Additionally, to note nowadays that a card features maiden claiming races is no longer necessarily a terrible thing, at least to me. Though I've always railed against those races and avoided them religiously, I must say that I find that the ones for turf have become eminently playable and formful. The 11th on Saturday, which Crist summarily dismissed, was a highly competitive ten horse field which produced a (redboard alert) fair payoff on the second choice 2-1 Recharged, from Linda Rice. (I've always believed that you can generally get good prices on favorites in the final race because bettors are shopping for prices in an attempt to get out.) The two state-bred maiden races that Crist mentioned had fields of nine and 11, and not a horse under 5-2.
You might be thinking that I've lowered my standards and have become accepting of mediocrity. But I'd say that I'm merely adjusting to reality. The quality of the races at Saratoga when it comes to class will never be what it was; that's a fact. To mope about that is to do so about Sunday doubleheaders or civil political debate. But the racing can still be compelling to handicap and thrilling to watch even if the horses are for sale.

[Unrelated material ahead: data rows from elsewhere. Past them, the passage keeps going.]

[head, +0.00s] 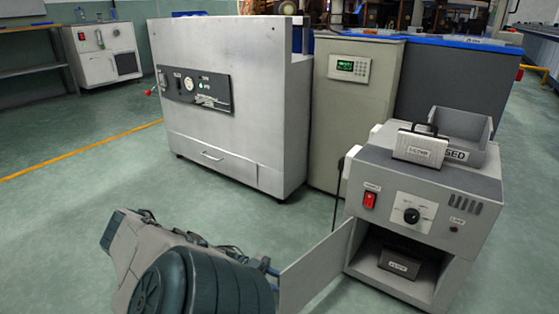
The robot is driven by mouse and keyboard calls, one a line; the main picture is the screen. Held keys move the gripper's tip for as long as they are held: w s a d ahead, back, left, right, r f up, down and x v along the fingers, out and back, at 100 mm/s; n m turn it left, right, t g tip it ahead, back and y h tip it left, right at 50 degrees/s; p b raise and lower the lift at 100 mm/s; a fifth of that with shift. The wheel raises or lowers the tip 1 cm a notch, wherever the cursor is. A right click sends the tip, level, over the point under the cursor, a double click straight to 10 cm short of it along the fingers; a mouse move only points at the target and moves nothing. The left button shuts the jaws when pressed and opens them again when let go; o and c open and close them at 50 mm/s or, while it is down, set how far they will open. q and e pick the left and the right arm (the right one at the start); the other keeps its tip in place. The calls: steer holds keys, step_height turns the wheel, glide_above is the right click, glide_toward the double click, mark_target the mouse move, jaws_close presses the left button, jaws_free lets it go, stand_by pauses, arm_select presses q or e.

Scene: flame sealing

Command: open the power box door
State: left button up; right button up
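The power box (425,195) is a grey cabinet at the right, with a red switch (370,199) and a round black knob (411,215) on its front. Its door (320,268), a plain grey panel, stands swung outward to the left from the lower compartment. The compartment is open, and a dark labelled block (402,263) sits inside. My left arm comes in from the bottom left. My left gripper (268,268) is at the door's outer left edge, mostly hidden behind my own wrist; I cannot tell whether it touches the door or how its fingers stand. My right gripper is out of view.
Behind stand a large metal cabinet (225,100) and a beige cabinet with a keypad (352,110). The green floor at the left is clear.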

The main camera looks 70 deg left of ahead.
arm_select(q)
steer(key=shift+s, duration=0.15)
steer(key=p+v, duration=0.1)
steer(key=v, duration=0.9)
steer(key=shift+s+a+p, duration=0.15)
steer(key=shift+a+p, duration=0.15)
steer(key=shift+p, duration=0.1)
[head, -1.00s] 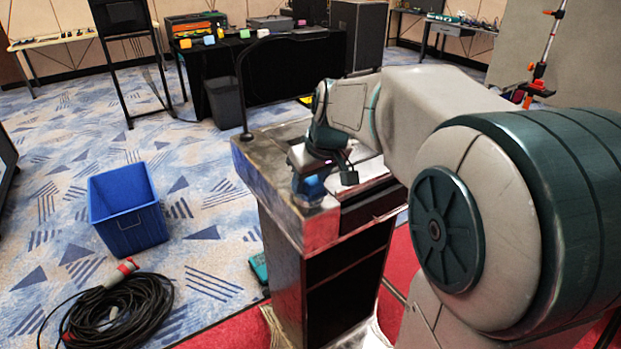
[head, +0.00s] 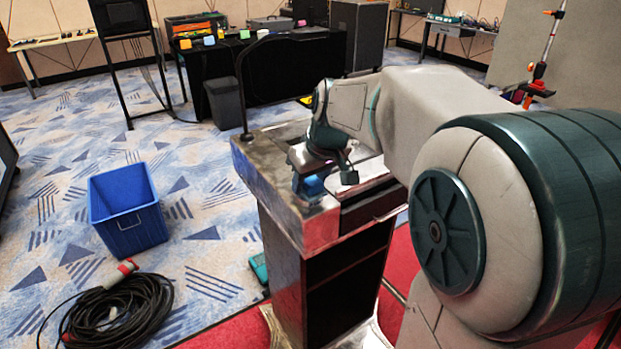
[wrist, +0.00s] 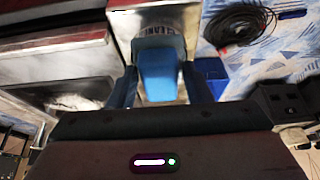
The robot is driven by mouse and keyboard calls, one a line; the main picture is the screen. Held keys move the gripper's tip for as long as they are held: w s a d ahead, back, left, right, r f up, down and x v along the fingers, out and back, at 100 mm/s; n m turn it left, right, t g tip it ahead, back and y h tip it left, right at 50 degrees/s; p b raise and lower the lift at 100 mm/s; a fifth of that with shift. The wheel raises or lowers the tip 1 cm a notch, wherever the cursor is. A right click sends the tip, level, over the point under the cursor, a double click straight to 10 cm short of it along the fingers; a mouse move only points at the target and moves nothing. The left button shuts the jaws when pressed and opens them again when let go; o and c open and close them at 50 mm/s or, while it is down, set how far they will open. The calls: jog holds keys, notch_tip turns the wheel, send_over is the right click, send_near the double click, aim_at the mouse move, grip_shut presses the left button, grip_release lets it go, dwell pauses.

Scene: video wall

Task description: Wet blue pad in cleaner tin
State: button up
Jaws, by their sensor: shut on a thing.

Or, I guess you might be thinking that I'm no longer a fan, just a gambler. And that might be true to a point. To be honest, I just don't find following the stakes divisions to be that interesting anymore given the nature of racing in the 21st century, as discussed here ad nauseum over the years, and the way that the Breeders' Cup has reduced the once climactic fall season to a series of preps.
And if that makes me a degenerate gambler rather than a true racing fan, that's fine with me. After all, it's a gambling game, and I think that's how the game should be marketing itself anyway. You could have an extra 5,000 people at Saratoga next Sunday going "Oooo, Rachel, she's so gorgeous, yeah, go Calvin, honey bet a dollar to win as a souvenir" and it ain't gonna do a thing for future business. I can almost guarantee you that virtually none of them will ever see her race in person again. Bring them in to a comfortable setting, present some good brew and food, provide some wholesome entertainment (or some scantily clothed chicks), turn them on to trifectas, 50-cent pick threes, and dime superfectas, and just maybe you have a shot.